Yukihiro Akama: Basho no Kankaku – A Sense of Place 場所の感覚 at Yorkshire Sculpture Park
Maja Lorkowska, Exhibitions EditorYorkshire Sculpture Park presents Yukihiro Akama’s largest exhibition to date: Basho no Kankaku – A Sense of Place 場所の感覚.
Yukihiro Akama is a Japanese artist, currently based in a furniture maker’s workshop in Huddersfield where he creates beautiful, wooden sculptures in the form of miniature houses. He began his career in architecture which nourished his passion for creating spaces but did not quite satisfy the desire to work with his hands. With each piece, large or small, Akama sets out to capture a sense of place, especially focusing on sites that are natural, quiet, and rural.

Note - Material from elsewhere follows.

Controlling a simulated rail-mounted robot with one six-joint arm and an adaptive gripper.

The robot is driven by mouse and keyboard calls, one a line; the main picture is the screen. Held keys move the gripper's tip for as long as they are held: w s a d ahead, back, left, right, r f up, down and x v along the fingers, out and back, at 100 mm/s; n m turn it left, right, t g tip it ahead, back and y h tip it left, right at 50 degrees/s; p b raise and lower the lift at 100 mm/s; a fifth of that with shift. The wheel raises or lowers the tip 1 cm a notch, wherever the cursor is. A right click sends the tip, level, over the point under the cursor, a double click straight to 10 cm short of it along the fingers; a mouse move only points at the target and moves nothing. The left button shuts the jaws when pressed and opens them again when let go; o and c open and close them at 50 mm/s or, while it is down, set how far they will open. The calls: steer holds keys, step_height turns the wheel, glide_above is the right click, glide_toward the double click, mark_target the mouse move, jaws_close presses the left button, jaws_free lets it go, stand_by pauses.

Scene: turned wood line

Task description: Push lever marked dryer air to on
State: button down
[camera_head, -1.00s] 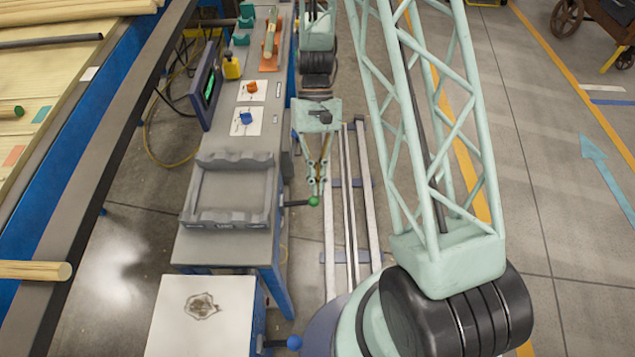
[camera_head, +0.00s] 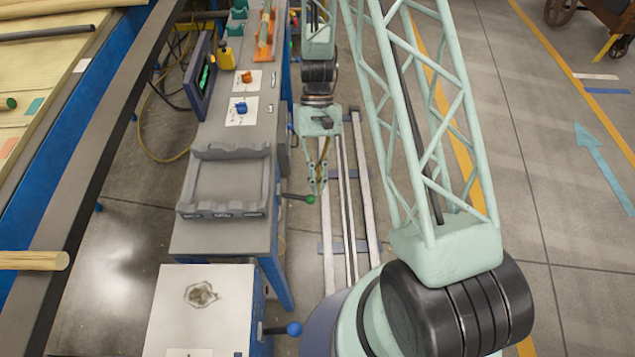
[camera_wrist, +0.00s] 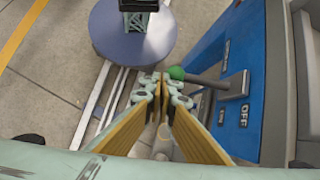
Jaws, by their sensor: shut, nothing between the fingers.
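A lever with a green ball knob (camera_wrist: 176,73) and a dark shaft sticks out from the blue side of the bench in the wrist view. A plate marked OFF (camera_wrist: 243,113) is beside its mount; the other small labels are hard to read. The green knob (camera_head: 310,199) also shows in the head view, at the bench's right edge. My gripper (camera_head: 318,191) is shut and empty, its tips right beside the knob. In the wrist view my gripper (camera_wrist: 161,78) has its tips just left of the knob; I cannot tell whether they touch.
A grey cradle (camera_head: 229,213) lies on the bench top (camera_head: 200,240). A blue-knobbed lever (camera_head: 294,329) sticks out from the white-topped cabinet (camera_head: 170,310) at the near end. Orange (camera_head: 247,77) and blue (camera_head: 241,107) dials sit farther back. Rails run along the floor on the right.

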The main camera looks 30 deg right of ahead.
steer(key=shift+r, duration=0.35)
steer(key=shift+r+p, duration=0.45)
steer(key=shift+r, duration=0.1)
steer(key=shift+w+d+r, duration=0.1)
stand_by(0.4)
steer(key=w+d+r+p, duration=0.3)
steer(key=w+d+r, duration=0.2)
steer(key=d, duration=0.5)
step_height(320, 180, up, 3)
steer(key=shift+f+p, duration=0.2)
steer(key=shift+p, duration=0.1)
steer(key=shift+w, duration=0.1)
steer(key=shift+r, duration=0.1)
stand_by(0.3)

The artist himself is now surrounded by the natural world on a daily basis but his inspiration comes from a multitude of sources. Practically, he draws on his experience as a joiner, while conceptually his ideas are inspired by anything from natural motifs like stones and clouds, to manmade vernacular architecture seen during his travels around Asia and the UK, and Japanese temples and shrines, particularly Jomon-era ruins.

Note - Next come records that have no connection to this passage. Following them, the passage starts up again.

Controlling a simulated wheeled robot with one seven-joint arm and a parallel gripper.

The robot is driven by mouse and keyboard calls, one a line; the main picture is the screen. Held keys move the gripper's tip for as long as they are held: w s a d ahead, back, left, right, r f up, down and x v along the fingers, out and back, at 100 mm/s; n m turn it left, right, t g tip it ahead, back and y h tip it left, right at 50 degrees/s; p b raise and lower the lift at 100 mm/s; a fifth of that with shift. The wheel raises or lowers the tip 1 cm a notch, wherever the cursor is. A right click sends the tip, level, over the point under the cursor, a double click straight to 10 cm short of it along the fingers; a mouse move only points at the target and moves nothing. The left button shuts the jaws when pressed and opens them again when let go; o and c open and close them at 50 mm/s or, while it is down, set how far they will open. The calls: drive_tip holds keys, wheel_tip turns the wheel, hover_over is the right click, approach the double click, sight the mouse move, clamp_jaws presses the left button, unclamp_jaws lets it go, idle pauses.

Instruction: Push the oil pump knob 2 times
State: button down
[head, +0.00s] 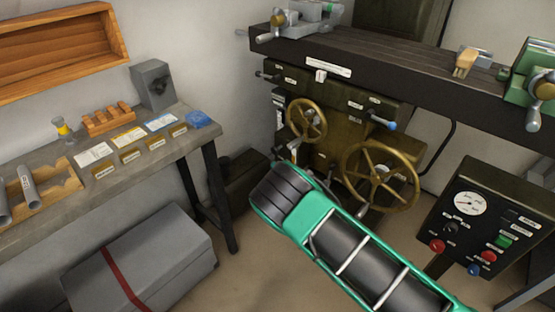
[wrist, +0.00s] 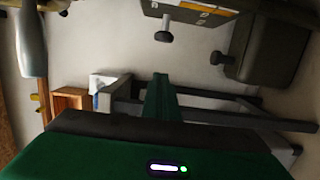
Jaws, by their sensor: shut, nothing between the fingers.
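My gripper (wrist: 160,82) is shut and empty; its green fingers point up into the wrist view. In the head view my green and black arm reaches from the lower right toward the milling machine (head: 330,132), and its own links hide the gripper. In the wrist view a dark round knob (wrist: 163,32) hangs below a labelled panel, above and apart from my fingertips. A second dark knob (wrist: 218,57) is to its right. I cannot read the labels, so I cannot tell whether either is the oil pump knob.
Two brass handwheels, the small one (head: 306,119) and the large one (head: 381,177), stick out from the machine. A control box (head: 490,220) with buttons and a gauge stands at right. A workbench (head: 120,165) and a grey chest (head: 140,262) are at left.

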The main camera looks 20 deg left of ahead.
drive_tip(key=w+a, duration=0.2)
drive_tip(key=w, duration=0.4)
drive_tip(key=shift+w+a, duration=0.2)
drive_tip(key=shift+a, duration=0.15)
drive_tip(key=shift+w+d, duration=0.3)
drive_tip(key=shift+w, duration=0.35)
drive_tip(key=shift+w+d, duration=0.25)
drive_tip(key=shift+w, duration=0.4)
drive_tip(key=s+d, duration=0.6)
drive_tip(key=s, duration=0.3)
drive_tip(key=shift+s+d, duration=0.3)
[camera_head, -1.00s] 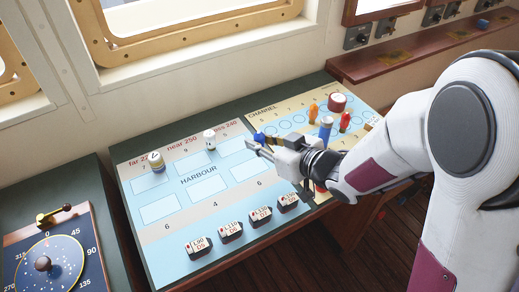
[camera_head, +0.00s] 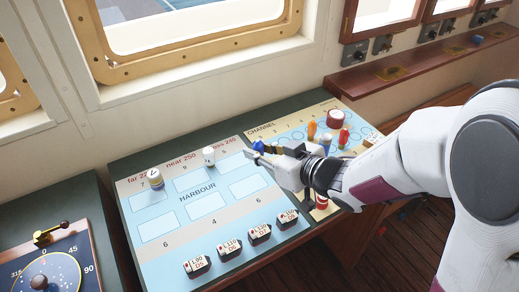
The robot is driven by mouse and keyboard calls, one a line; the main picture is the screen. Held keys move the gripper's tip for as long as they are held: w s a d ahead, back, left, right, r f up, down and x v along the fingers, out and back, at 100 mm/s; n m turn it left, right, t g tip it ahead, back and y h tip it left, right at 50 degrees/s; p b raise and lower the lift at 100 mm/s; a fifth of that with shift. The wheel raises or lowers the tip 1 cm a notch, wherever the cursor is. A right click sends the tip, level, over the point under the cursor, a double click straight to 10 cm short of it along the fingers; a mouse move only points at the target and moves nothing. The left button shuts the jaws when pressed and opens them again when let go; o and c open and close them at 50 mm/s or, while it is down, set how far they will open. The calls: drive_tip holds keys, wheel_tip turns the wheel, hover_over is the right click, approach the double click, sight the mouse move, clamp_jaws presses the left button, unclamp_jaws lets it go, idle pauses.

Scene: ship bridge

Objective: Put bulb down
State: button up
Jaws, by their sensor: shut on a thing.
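My gripper (camera_head: 264,154) is over the border between the harbour chart and the channel chart, its fingers pointing left. It is shut on a small dark blue thing (camera_head: 258,146) at its fingertips, which I take for the bulb. The fingers hide much of it, so its shape is unclear. I cannot tell whether it touches the board. The harbour chart (camera_head: 197,205) lies flat below and left of the gripper, with pale rectangles marked on it. The channel chart (camera_head: 297,127) lies behind and to the right.
A white piece (camera_head: 208,156) and a banded piece (camera_head: 156,180) stand on the harbour chart's far side. Several labelled blocks (camera_head: 229,247) line its near edge. Orange (camera_head: 311,131), blue (camera_head: 326,142) and red (camera_head: 344,136) pieces and a dark red round (camera_head: 335,118) crowd the channel chart.

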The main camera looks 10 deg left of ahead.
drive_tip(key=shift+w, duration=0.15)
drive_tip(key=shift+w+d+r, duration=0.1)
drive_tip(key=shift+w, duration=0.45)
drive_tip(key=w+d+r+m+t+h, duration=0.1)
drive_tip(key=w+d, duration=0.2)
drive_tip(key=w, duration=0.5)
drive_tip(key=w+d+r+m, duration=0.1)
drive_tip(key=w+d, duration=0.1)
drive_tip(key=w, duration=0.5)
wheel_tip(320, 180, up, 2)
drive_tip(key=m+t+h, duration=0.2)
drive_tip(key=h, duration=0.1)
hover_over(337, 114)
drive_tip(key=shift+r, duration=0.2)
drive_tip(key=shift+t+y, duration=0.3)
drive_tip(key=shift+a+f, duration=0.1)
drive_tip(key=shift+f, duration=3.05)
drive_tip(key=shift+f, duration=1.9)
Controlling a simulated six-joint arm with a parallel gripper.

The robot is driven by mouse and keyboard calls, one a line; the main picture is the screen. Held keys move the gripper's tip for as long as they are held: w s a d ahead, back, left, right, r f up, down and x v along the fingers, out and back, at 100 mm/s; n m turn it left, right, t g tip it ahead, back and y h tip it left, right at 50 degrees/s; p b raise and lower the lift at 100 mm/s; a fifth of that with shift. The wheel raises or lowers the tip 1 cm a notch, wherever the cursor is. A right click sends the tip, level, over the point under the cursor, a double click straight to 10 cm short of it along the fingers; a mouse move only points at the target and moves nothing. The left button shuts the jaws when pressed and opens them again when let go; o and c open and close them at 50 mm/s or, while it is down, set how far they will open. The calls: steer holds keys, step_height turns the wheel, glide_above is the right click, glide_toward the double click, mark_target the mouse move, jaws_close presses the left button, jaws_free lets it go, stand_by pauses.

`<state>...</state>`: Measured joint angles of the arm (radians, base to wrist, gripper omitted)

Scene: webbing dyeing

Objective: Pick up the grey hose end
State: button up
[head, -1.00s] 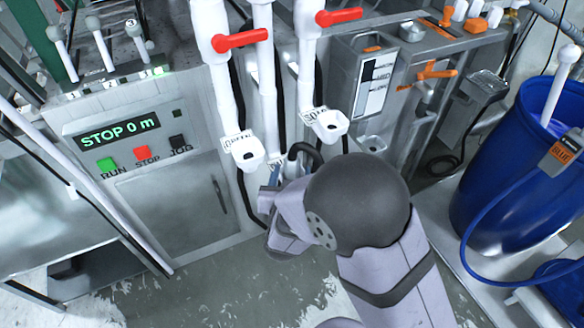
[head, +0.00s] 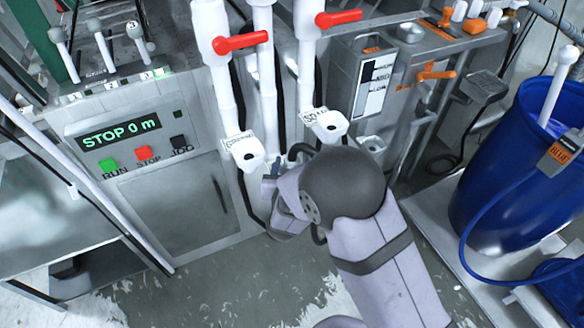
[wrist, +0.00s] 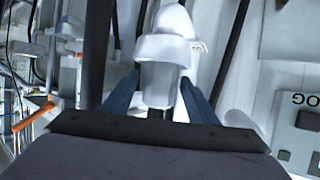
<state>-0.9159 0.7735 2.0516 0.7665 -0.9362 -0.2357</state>
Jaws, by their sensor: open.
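A dark curved hose (head: 300,150) shows between the two white cups in the head view, partly hidden behind my wrist. My gripper (head: 270,178) is just below the left cup (head: 245,152) in that view. In the wrist view, my gripper (wrist: 161,100) is open, with its blue fingers either side of a light grey cylindrical end (wrist: 160,88). A white cup-like piece (wrist: 166,45) adjoins this end. I cannot tell whether the cylinder is the grey hose end or part of the cup fitting. Contact with the fingers is unclear.
White vertical pipes with red valve handles (head: 240,42) stand behind my gripper. The right cup (head: 329,124) is close to my wrist. A control panel (head: 130,130) is at left, a blue barrel (head: 510,170) at right. Wet floor (head: 200,290) lies open in front.

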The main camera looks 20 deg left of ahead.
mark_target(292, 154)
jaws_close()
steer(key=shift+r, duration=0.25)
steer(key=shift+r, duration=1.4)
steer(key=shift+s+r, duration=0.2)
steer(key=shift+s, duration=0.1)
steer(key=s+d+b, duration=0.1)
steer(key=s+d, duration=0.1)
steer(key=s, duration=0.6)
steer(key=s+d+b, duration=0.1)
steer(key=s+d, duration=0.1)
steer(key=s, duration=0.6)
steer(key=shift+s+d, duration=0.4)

While his sculptures are often described as whimsical, there is a more grounded element to their making. Akama uses traditional Japanese tools to create an array of surfaces and polishes. Each house is carved from a single piece of wood and coloured with a method of staining the wood using an iron acetate solution, developed by the artist himself.
Akama ‘listens’ to the wood as he works, letting the knots of the grain guide the direction of carving. This way of working is both intuitive and labour-intensive and results in delicate forms with intricate details, often balancing on stilt-like legs. Each unique piece takes between three hours and three days to complete.

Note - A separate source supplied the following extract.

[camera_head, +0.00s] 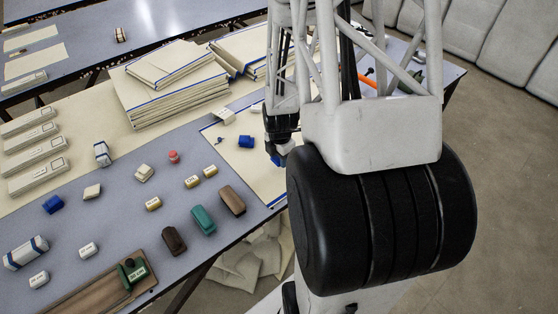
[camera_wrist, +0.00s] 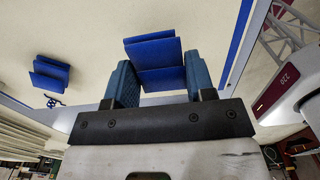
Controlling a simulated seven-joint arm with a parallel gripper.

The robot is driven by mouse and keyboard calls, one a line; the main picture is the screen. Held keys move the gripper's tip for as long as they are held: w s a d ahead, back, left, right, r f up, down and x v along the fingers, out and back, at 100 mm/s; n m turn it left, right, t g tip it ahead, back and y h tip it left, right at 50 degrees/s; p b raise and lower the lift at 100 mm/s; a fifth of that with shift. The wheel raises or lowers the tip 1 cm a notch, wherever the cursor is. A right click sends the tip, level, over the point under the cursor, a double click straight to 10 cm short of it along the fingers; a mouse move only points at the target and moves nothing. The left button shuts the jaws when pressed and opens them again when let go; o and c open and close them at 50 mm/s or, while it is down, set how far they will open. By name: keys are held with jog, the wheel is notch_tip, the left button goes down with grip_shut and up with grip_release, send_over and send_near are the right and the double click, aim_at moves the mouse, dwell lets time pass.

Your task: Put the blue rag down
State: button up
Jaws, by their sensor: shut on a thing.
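My gripper (camera_wrist: 160,76) is shut on a folded blue rag (camera_wrist: 153,51), which sits between its two blue-padded fingers in the wrist view. In the head view my gripper (camera_head: 278,160) is partly hidden behind my arm, near the right edge of a cream cloth (camera_head: 270,179) with a blue border. A bit of blue shows at its tip; I cannot tell there whether it is rag or finger pad. A second folded blue rag (camera_head: 245,141) lies on the cream cloth to the left; it also shows in the wrist view (camera_wrist: 50,75). The gap between held rag and cloth is unclear.
Stacks of folded cream cloths (camera_head: 165,95) stand at the back. Several small blocks, a red knob (camera_head: 173,157) and a green-handled tool (camera_head: 133,271) are spread on the grey table (camera_head: 120,215) to the left. The table edge is close to my gripper's right.

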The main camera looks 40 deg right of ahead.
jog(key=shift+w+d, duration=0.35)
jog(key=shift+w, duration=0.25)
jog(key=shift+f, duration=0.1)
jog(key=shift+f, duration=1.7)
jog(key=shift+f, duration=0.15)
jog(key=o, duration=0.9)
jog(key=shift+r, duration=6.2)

If you’re looking to add art to your collection, you’ll be happy to know that all of the work on display is available for sale too, with prices ranging from £110 to £7,500.
Basho no Kankaku – A Sense of Place 場所の感覚 is a combination of skilled, manual work and the playfulness of the artist’s ideas that develop organically during the process. It’s a celebration of wood and its unique qualities too, emphasised by an artist who is intimately familiar with it.